La sensación de que las condenas caen en el vacío porque los musulmanes no tienen clero es acertada solo en parte. El islam no tiene sacerdotes ni una jerarquía establecida por su fundador, como en el caso del cristianismo, pero la profesión clerical es muy abundante en oficios entre los musulmanes. La rama principal, la suní, cuenta con imanes -encargados de las mezquitas-, eruditos, doctores de la ley y autoridades religiosas con el título de jeques, entre otros oficios. La segunda gran rama musulmana, la chií, cuenta con mulás, simples clérigos, y ayatolás -personalidades muy influyentes también en la política- dentro de una estructura muy jerarquizada en particular en Irán.
Clericalismo y sectas
Aunque el islam subraya la relación directa del fiel con Dios sin intermediarios -paralela en cierto modo al «solo las Escrituras» de los protestantes-, la historia y la realidad demuestran que los musulmanes siguen muy de cerca las disposiciones de sus dirigentes religiosos. Son en la práctica profundamente clericales. Esta situación es evidente entre los chiíes, pero también se da en las comunidades suníes, donde la autoridad que ejercen los imanes y los jeques es enorme.

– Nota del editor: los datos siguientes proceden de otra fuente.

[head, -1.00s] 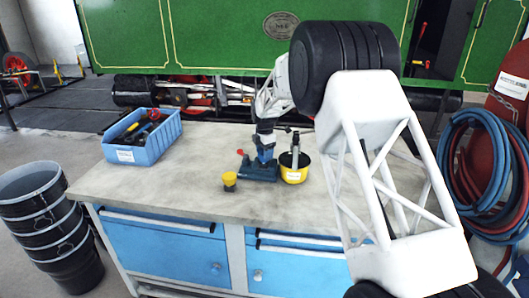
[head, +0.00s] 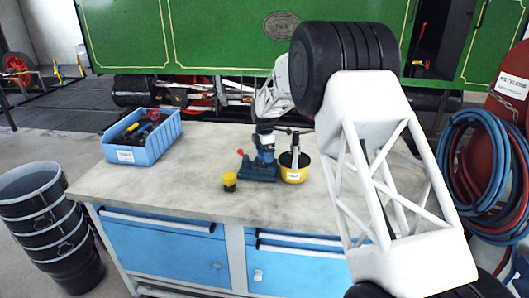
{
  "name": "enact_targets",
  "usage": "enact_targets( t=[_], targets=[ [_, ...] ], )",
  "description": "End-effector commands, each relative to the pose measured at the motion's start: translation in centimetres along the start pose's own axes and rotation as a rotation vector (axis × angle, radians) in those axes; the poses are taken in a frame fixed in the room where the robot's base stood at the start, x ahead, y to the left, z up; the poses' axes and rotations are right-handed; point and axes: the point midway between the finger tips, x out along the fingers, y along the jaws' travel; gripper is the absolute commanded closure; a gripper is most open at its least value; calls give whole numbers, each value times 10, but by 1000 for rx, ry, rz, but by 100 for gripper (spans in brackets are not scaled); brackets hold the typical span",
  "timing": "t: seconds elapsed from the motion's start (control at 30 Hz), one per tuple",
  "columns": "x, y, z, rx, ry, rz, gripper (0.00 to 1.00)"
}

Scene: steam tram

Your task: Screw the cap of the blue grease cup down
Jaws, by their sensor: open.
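A blue cup-like part (head: 265,154), which I take for the grease cup, stands upright on a dark blue base (head: 259,173) on the workbench. A small red knob (head: 240,152) sticks out at the left of this fitting. My gripper (head: 265,134) is open, directly above the cup at its top. The fingers are small and dark here, and I cannot tell whether they touch the cap. The cap itself is mostly hidden by my gripper.
A yellow-and-black pot (head: 294,175) with upright tools stands close on the right. A small yellow-topped container (head: 229,181) stands front left. A blue bin (head: 157,148) of tools is at the workbench's (head: 190,192) back left. The bench front is clear.

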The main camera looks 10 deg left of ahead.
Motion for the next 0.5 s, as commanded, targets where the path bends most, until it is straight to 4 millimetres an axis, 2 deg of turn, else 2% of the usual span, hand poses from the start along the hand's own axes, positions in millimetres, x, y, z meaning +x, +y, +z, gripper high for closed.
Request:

El problema es que -dada la proliferación de corrientes entre los más de mil millones de musulmanes repartidos por el mundo- se produce una diversidad de lecturas del Corán o de la Sharía, aplicadas a las circunstancias políticas de cada comunidad. Hay clérigos tolerantes, y otros radicales; unos son más espiritualistas -cercanos al sufismo- y otros formalistas e iconoclastas. La inexistencia de una sola autoridad suprema, garante de la fe islámica, impide una interpretación única del Corán en temas graves. Tampoco es fácil imaginar un sínodo mundial de líderes musulmanes que dicte, sin sombra de duda alguna, un decreto o «fatua» universal contra el Estado Islámico.